The rebuilding of the city of Byzantium the beginning of Byzantine art—Justinian's fondness for building and splendour—Description of Paul the Silentiary—Sumptuous garments—The Gospel-book of Hormisdas—Characteristics of Byzantine work—Comparative scarcity of examples—Rigidity of Byzantine rules of art—Periods of Byzantine art—Examples—Monotony and lifelessness of the style.

The signal event which gave birth to mediæval illumination, or rather to the ideas which were thereby concentrated upon the production of magnificent books, was the rebuilding of the Imperial Palace and the Basilica of Constantine, henceforward to be known as the Church of Sancta Sophia, or the Divine Wisdom, at Byzantium. The Emperor Justinian had been reigning six years when a terrific fire, caused by the conflicts between the various seditions, called Circus factions, of the time, almost entirely destroyed not only his own palace and the great Christian church adjoining it, but the city of Constantinople itself. So important a scheme of reconstruction had probably never been forced upon a government since the great fire in Rome under Nero. Justinian, whose early training had been of the most economical kind, and whose disposition seemed to be rather inclined to parsimony than extravagance, now came out in his true character. For various reasons he had hitherto studiously concealed his master-passion; but this catastrophe of the fire, which seemed at first so disastrous, was really a stroke of fortune. It afforded the hitherto frugal sovereign the chance he had long waited for of spending without stint the hoarded savings of his two miserly predecessors, and gratifying his own tastes for magnificent architecture and splendour of apparel.

Not only Asia, with its wealth of gold and gems, but all the known world capable of supplying material for the reconstructions, were called upon, and ivory, marbles, mosaics, lamps, censers, candelabra, chalices, ciboria, crosses, furniture, fittings, pictures—in short, everything that his own taste and the experience of four or five of the ablest architects of the time could suggest—administered to the gorgeous, the unspeakable splendour of the new edifices and their furniture.

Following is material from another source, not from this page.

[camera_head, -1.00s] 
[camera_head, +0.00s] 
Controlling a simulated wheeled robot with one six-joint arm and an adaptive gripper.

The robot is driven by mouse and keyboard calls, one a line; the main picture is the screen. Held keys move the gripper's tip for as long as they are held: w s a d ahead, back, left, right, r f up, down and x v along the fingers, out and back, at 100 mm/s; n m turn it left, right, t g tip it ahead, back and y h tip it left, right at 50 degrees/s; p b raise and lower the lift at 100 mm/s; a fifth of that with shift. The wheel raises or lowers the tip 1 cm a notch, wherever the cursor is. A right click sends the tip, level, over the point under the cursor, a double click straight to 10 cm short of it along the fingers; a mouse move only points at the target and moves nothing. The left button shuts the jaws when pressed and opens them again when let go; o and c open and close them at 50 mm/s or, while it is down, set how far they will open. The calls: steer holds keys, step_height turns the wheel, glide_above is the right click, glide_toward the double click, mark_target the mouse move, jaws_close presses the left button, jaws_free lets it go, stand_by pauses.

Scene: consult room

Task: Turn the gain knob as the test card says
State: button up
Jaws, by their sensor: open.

Paul the Silentiary, an eye-witness of the whole proceeding, has left a description in verse, and the accurate Du Fresne in prose, which enable us easily to trace how the Roman city of Constantine became transformed into the semi-oriental Byzantium of Justinian. During the two centuries which had elapsed since the days of the first Christian emperor many foreign luxuries had found their way into the Eastern capital. Byzantine jewellery and Byzantine silks were already famous. The patterns on the latter were not merely floral or geometrical, but four-footed animals, birds, and scenes from outdoor sports formed part of the embellishment, which, therefore, must have taken the place occupied in later times by the tapestries of Arras and Fontainebleau.

Hitherto the Byzantines had imported their silks from Persia. After the rebuilding of the Basilica, Justinian introduced silk-culture into Greece. The garments ridiculed by Asterius, Bishop of Amasia, in the fourth century, were repeated in the sixth century. “When men,” says he, “appear in the streets thus dressed, the passers-by look at them as at painted walls. Their clothes are pictures which little children point out to one another. The saintlier sort wear likenesses of Christ, the Marriage of Galilee...and Lazarus raised from the dead.”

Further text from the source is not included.